Third, the impact of on-line full-text content may or may not have an impact on interlibrary loan activity. Table 14.7 summarizes the searching and article delivery statistics for the first six months of the project compared to the total interlibrary borrowing as well as nonreturn photocopies ordered through the campus interlibrary loan offices. The change in interlibrary loan statistics for the first six months of the project compared to the previous year show that in some cases interlibrary borrowing increased and in other cases it decreased. Several variables besides the availability of full-text seem to affect use of interlibrary loan services. For instance, some of the institutions had full-text databases available before the project started. Some made more successful efforts to promote the project services than others. It seems likely that improved access to citations from on-line indexes made users more aware of items that could be borrowed. That effect probably offset an expected decrease in interlibrary loans that the availability of full text makes predictable. Regardless, statistics on this issue yield inconclusive results early in the project.

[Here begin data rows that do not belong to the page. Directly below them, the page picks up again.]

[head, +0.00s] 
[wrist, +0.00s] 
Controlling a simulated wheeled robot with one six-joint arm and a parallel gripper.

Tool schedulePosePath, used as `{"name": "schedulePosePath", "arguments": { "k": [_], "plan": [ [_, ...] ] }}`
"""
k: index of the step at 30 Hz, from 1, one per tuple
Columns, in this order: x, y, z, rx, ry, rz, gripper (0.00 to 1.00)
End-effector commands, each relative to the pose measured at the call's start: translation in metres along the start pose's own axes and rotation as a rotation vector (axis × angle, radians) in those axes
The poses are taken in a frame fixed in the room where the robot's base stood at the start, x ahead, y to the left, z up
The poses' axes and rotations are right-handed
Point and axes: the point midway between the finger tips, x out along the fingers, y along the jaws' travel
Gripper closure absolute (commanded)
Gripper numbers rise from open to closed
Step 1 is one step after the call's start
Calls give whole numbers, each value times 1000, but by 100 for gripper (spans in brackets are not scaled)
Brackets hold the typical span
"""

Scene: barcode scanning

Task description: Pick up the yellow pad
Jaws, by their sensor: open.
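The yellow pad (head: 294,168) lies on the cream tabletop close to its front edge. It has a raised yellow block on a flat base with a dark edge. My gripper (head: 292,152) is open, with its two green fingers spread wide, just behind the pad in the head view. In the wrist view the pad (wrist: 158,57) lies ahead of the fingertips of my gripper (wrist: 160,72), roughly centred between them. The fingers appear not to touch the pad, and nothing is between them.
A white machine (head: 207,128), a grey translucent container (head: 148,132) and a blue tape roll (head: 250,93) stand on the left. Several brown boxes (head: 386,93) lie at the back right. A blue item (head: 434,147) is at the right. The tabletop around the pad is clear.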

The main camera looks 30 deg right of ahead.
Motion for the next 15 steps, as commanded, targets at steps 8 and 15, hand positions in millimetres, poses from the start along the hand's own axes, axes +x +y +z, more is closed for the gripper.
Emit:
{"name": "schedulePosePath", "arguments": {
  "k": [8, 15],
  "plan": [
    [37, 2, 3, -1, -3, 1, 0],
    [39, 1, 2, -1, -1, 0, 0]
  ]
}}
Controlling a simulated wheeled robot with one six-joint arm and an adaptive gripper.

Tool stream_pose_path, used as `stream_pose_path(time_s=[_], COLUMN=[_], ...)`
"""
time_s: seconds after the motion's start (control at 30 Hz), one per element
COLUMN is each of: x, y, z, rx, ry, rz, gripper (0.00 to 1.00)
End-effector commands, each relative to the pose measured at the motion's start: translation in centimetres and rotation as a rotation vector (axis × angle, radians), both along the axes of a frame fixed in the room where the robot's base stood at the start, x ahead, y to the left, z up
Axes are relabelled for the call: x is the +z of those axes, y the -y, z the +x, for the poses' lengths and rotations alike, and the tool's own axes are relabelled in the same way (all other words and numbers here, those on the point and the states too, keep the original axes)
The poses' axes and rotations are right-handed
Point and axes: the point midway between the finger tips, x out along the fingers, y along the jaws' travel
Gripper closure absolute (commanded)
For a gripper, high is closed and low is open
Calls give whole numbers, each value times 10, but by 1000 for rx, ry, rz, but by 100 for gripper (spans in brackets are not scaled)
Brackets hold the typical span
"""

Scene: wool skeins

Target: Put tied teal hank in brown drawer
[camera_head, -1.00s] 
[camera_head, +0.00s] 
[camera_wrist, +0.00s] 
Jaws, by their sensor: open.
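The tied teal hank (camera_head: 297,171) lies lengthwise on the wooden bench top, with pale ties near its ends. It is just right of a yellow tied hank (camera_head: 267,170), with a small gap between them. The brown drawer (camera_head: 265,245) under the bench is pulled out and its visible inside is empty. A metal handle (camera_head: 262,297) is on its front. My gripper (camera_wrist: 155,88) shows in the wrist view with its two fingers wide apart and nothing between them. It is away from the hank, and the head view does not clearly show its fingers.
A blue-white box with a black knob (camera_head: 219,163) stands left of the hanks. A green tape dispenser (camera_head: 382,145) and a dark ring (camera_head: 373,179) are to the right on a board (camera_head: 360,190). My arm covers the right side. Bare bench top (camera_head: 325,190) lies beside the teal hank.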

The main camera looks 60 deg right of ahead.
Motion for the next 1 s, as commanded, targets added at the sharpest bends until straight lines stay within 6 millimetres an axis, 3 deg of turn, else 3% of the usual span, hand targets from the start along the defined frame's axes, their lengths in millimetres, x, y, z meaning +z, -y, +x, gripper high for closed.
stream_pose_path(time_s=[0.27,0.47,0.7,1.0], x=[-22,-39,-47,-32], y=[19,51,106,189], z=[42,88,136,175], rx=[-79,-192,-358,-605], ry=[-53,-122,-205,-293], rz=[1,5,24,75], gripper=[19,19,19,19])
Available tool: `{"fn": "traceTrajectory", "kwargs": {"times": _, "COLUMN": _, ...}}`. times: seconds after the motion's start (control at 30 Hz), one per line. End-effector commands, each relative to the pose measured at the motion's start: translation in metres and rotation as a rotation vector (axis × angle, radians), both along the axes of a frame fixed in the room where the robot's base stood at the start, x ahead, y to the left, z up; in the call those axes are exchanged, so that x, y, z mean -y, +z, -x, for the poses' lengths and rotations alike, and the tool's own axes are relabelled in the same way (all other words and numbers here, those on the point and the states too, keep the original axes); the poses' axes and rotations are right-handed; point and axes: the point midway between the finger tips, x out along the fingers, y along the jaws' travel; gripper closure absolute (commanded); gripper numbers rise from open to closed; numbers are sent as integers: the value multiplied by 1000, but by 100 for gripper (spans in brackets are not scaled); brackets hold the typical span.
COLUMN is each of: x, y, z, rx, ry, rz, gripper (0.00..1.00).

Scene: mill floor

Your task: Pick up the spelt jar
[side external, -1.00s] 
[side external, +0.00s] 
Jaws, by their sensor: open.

Fourth, it is curious that secondary journals in many fields are published by commercial firms rather than by professional organizations and that their publications are sold at higher prices. Libraries typically pay more for Haworth publications than they do for ALA publications. Haworth sells largely to libraries responding not to demand for content but for publication outlets. Libraries are willing to pay for the Haworth publications. This fact helps explain why secondary titles cost more than primary ones. Demand may be more for exposure of the contributor than it is for reading of content by subscribers. The econometric analysis included in the project may confirm this unintended hypothesis.